Dr Constantine Wasonga Opiyo (C) Secretary-General of (UASU) addressing members, 23 July 2021. [Faith Chemtai, Standard]

There is a fresh push to peg lecturers’ salaries on courses they teach as stipulated by the Universities Act.

A high-level meeting of university education stakeholders yesterday heard that the provisions of the Universities Act that call for this new mode of salaries payment be implemented.

Section 54(4)(e) mandates the Universities Funding Board (UFB) to establish the minimum discipline differentiated remuneration for academic staff of universities, which shall be fair and globally competitive, and advise the Government accordingly.

This means that university academic staff will get paid based on the workload as opposed to the present method where lecturers earn uniform pay across the board.

Prof David Some, former Moi University Vice-Chancellor who chaired the task force on Higher Education Science and Technology that came up with the far-reaching reforms proposals said:

“If we cannot implement this section of the Act let us change the law. But as it stands this is the law and it should be implemented.”

He was speaking during the multi-sectoral conference on Science, Technology, and Innovation.

The meeting was convened by National Commission for Science, Technology, and Innovation (Nacosti) and was attended by Education Cabinet Secretary George Magoha representative, Ministry PSs, vice-chancellors, and Chief Executive of the semi-autonomous government agencies (sagas) 

University Academic Staff Union (UASU) secretary-general Constantine Wasonga said the new push will be rejected by lecturers and professors.

“That plan will not work and we shall challenge it in court. How will they distinguish lecturers for sciences and humanities when deciding how to pay them?” said Wasonga.

He said the section of the law will not be implemented saying that it will amount to discrimination of the highest order. “They want to divide academic staff so that they can frustrate us and we shall not allow it. Let them be advised,” said Wasonga.

Prof Some, who presently is a lecturer at the University of Eldoret, School of Engineering, said that the present plan is not fair, given that universities are funded based on the Differentiated Unit Cost (DUC), which is also provided for in the universities act under section 54(4)(d).
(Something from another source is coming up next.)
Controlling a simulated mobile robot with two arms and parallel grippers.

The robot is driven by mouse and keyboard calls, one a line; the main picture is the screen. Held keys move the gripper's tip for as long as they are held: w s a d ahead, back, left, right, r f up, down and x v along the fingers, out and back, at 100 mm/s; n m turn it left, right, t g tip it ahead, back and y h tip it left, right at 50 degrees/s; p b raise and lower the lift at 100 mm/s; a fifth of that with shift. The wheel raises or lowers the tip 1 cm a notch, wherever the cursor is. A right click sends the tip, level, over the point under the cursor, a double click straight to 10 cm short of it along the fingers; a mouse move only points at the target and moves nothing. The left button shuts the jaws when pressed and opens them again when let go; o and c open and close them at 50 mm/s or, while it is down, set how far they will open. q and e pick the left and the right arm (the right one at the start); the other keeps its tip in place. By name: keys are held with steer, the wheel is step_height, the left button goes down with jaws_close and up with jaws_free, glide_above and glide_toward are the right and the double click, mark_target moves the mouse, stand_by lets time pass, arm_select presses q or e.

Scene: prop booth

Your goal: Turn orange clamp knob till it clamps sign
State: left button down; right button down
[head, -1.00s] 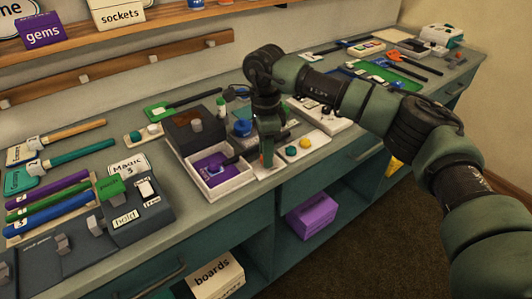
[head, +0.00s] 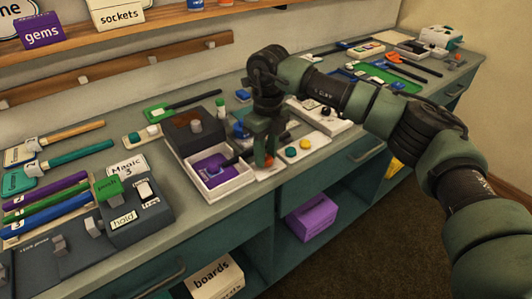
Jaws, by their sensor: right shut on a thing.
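My right gripper (head: 266,161) points straight down over the front edge of the bench, beside the white tray (head: 236,186). Its jaws are shut on a small orange-red piece (head: 269,161), which looks like the orange clamp knob and is mostly hidden by the fingers. The clamp under it is largely covered, so I cannot tell how tight it is. A purple sign (head: 208,166) with a dark handle lies in the white tray, left of the gripper; I cannot tell whether it is the sign for the clamp. My left gripper is not in view.
A dark box (head: 190,135) stands behind the tray. A grey console (head: 140,212) and several handled signs fill the bench's left.

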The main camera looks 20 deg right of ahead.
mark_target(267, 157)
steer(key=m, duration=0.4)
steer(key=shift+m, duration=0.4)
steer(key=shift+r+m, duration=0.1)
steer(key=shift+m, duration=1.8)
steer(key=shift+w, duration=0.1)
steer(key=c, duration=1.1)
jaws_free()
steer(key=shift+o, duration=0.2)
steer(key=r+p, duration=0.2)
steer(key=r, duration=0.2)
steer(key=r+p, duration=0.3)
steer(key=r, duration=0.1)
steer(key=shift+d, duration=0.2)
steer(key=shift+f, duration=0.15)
“If we do not implement this section someone may even challenge this in court because it is the law,” said Prof Some, who is also former Chief Executive of Commission for Higher Education, presently called Commission University Education. DUC is the average amount of money needed to teach an academic programme.

The DUC has lumped specific costs of programmes into clusters of 18 ranging from the lowest being Sh144,000 for humanities and the highest Sh720, 000 for dentistry.

This means that lecturers teaching dentistry may not earn equal pay as those in same category but teaching humanities.

“This is because the workload is not the same. The amount of time needed to prepare to teach the courses, the amount of research needed to prepare and equipment used to teach are different and so these lecturers cannot be paid the same,” said Geoffrey Monari, UFB Chief Executive.